Los sublimes | Marta Serra Frediani
Bella del Señor (1) es un texto que desmenuza la verdad de ficción que el amor comporta, como bálsamo sobre lo real del sexo y de la muerte.
El forzamiento que marca la particularidad del encuentro de dos amantes fuera de lo común, Solal y Ariane, que sellará sus destinos y determinará el camino que, de una aspiración común a la pureza, los conducirá de la cumbre de la pasión a la devastación absoluta.

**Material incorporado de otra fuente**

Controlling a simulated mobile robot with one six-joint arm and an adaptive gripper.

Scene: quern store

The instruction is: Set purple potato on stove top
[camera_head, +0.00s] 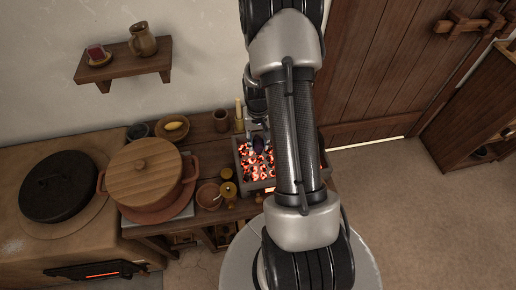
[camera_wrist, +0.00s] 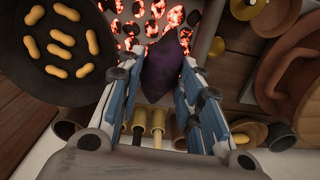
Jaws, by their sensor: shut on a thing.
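The purple potato (camera_wrist: 168,68) is dark and pointed. My gripper (camera_wrist: 165,92) is shut on it, with a finger on each side. In the head view the potato (camera_head: 260,144) shows small and dark below my gripper (camera_head: 258,134), over a tray of glowing embers (camera_head: 240,176). The stove top (camera_head: 22,246) is the tan surface at the left, beyond the big lidded pot. A round black lidded pan (camera_head: 58,186) covers much of it. My arm hides the right part of the ember tray.
A clay pot with a wooden lid (camera_head: 143,172) stands between the embers and the black pan. Small bowls (camera_head: 208,195), cups (camera_head: 221,120) and a candle (camera_head: 239,112) crowd the bench. A dark pan with several yellow pieces (camera_wrist: 38,70) is beside the embers. A shelf (camera_head: 125,67) hangs above.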

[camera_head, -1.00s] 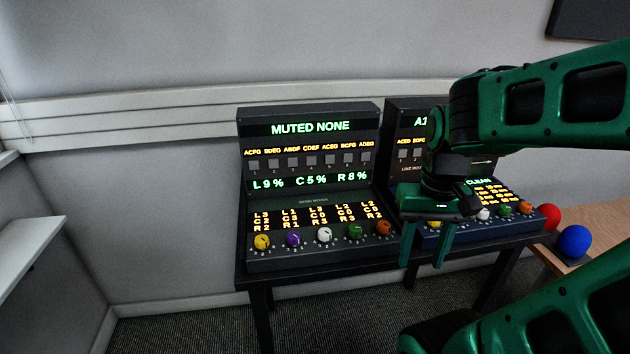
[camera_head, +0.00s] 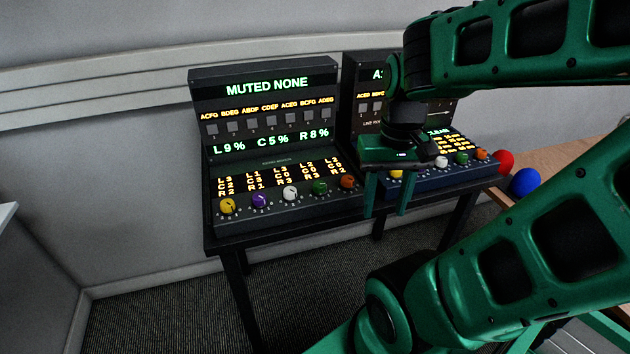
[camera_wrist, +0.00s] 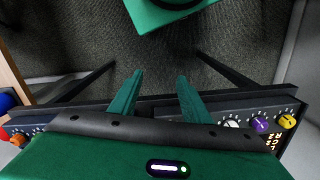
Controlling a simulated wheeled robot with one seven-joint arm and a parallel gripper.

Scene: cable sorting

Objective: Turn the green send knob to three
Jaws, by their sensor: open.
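One green knob (camera_head: 320,187) sits fourth from left in the knob row of the left console (camera_head: 276,220), between a white and an orange knob. Its pointer is too small to read. Another green knob (camera_head: 461,158) is on the right console (camera_head: 455,178). My gripper (camera_head: 386,213) is open and empty, fingers pointing down, in front of the gap between the consoles, right of the left green knob. In the wrist view my gripper (camera_wrist: 160,77) has nothing between its fingers, and its body hides the left console's green knob.
Beside the left green knob are a white knob (camera_head: 290,193) and an orange knob (camera_head: 347,182). The consoles stand on a dark table (camera_head: 222,245). A red ball (camera_head: 504,161) and a blue ball (camera_head: 525,182) lie on a wooden surface at right.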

Él, el atractivo y gran seductor Solal de Solal, inteligente, carismático, rico y poderoso funcionario de la Sociedad de Naciones en Ginebra. Se presenta identificado a un Don Juan que aspira a un amor puro.
Ella, la bella, dulce y también rica Ariane de Auble, huérfana precoz, miembro de la alta sociedad calvinista ginebrina; casada con un hombre mediocre al que no ama, subordinado de Solal. Amante de la música y la lectura, escritora siempre en devenir, vive en un mundo de sueños y fantasías. Se identifica a Diana, la diosa virgen y libre, a la espera de un Dios humano al que entregar su adoración pura.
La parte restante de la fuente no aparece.